Non-qualified deferred compensation is most useful for you if:
- You don’t need the income now.
- You want to invest your tax money instead of paying it to Uncle Sam.
- Your employer doesn’t offer you a qualified plan, such as a 401(k) or 403(b).
- You need the discipline of saving.
- You are an employer, and you want to give an extra incentive to key employees (or yourself) to keep them around.
The rules get a little complicated because the plans are different depending on whether you work for a private or a nonprofit employer.
The basics in order to qualify:
- The biggest issue is “constructive receipt.” This means you can’t get your hands on the money. You solve this problem by filling out forms electing to defer the income before you receive it.
- The plan has to be selective — all employees can’t be eligible. Usually, that means high-ranking managers and highly paid employees don’t qualify.
- In general, the employer is promising to pay you the income in the future. In other words, it’s an unsecured debt and you’re a general creditor of the employer if it gets into financial trouble. There are ways around this, but they are complicated.
Non-qualified deferred compensation is generally a better deal in the private sector than the public. Why?
- If you work for a company, you can defer as much money as you want and you can still put money into a qualified retirement plan if the employer offers it. It doesn’t affect how much you can put into your 401(k). If you’re putting money into a nonprofit group’s 403(b) plan, the amount you can contribute is based on your past non-qualified deferred compensation contributions.
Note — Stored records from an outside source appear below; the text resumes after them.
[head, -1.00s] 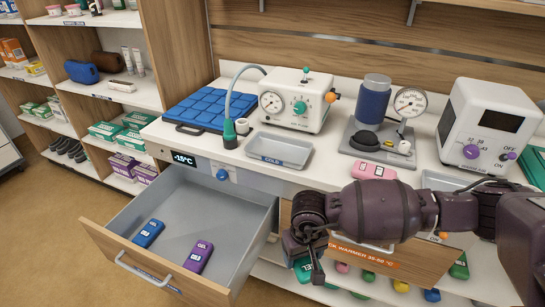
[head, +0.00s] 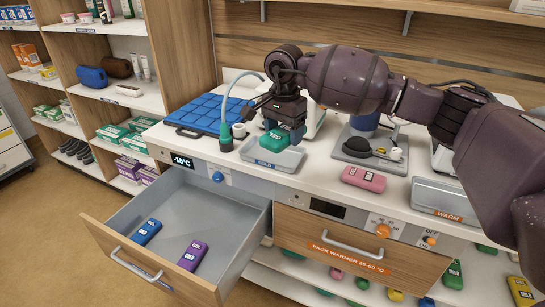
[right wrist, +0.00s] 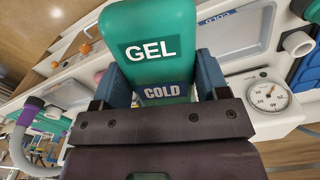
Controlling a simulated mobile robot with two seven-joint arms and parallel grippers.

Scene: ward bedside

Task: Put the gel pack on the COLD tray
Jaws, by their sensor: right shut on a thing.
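My right gripper (head: 286,122) is shut on a teal-green gel pack (head: 275,142) over the counter. In the right wrist view the pack (right wrist: 155,45) shows GEL and COLD labels and sits between the two blue fingers. The grey COLD tray (head: 293,163) is at the counter's front edge, and the pack is over it in the head view. I cannot tell whether the pack touches the tray. The tray also shows behind the pack in the right wrist view (right wrist: 238,35). My left gripper is not in view.
An open freezer drawer (head: 150,270) below holds a blue pack (head: 146,232) and a purple pack (head: 193,255). A pink pack (head: 364,179) lies on the counter, left of the WARM tray (head: 450,196). A hose nozzle (head: 226,138) stands beside the COLD tray.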

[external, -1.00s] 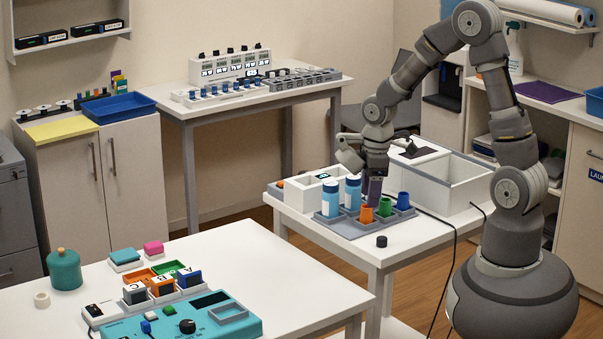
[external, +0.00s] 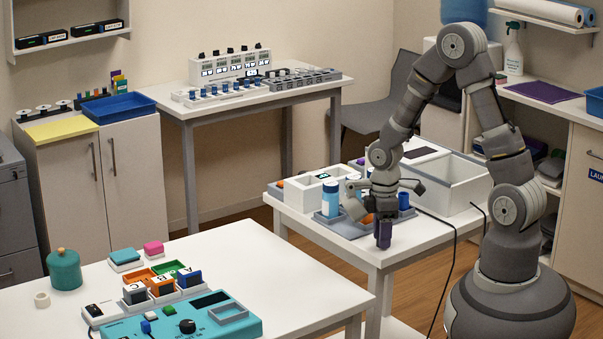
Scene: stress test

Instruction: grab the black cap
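My gripper (external: 384,236) points straight down at the front edge of the small white table, in front of the grey tray (external: 350,232). Its dark, purplish lower end reaches down to the tabletop, at the place where the small black cap stood in the earlier picture. I cannot make out the cap apart from the gripper now; it is hidden by it or merges with its dark end. The fingers are too small and dark to tell whether they are open or shut.
The tray holds a blue-and-white bottle (external: 331,199), a blue cup (external: 403,200) and an orange cup (external: 367,218) partly hidden by my arm. White open boxes (external: 455,190) stand behind. A black cable (external: 454,255) hangs off the table's right side. Free tabletop lies right of my gripper.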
It goes without saying that you need your employee benefits manager to help you out with these calculations, no matter where you work.
- If you work for a private company, you can choose distributions based on a certain date, or for such uses as buying a house, your kids’ college education or your retirement. With a 501 organization, you’re limited to retirement (the year you turn 70 1/2) or an unforeseen emergency (and divorce doesn’t qualify). But with either type of plan, whenever you terminate employment (quitting, getting laid off, retiring, etc.) the money has to be distributed to you.
There is one benefit to working for a nonprofit, and that is the “catch-up provision.” If you didn’t take full advantage of your deferred compensation opportunities in the past (or even if you left the job for a while) you can play “catch-up” by putting extra money in the account three years before your normal retirement date as defined by the plan. You can put in a maximum of $15,000 in each of those years, including whatever you’re contributing to your regular retirement plan (401(k), 403(b), etc.). This can be a great way to shelter some extra cash from taxes just as you’re completing your retirement plan.
Non-qualified deferred compensation is a great way to build up your retirement portfolio.
That is, if you’re willing to let go of the money and let your employer invest it for you. You also need to feel confident of your employer’s financial future. But, if you meet the criteria above and are looking for extra ways to shelter money from taxes so it can be invested in the meantime, non-qualified deferred compensation is the way to go. And if your employer doesn’t offer any other retirement plan, it is the only way to go.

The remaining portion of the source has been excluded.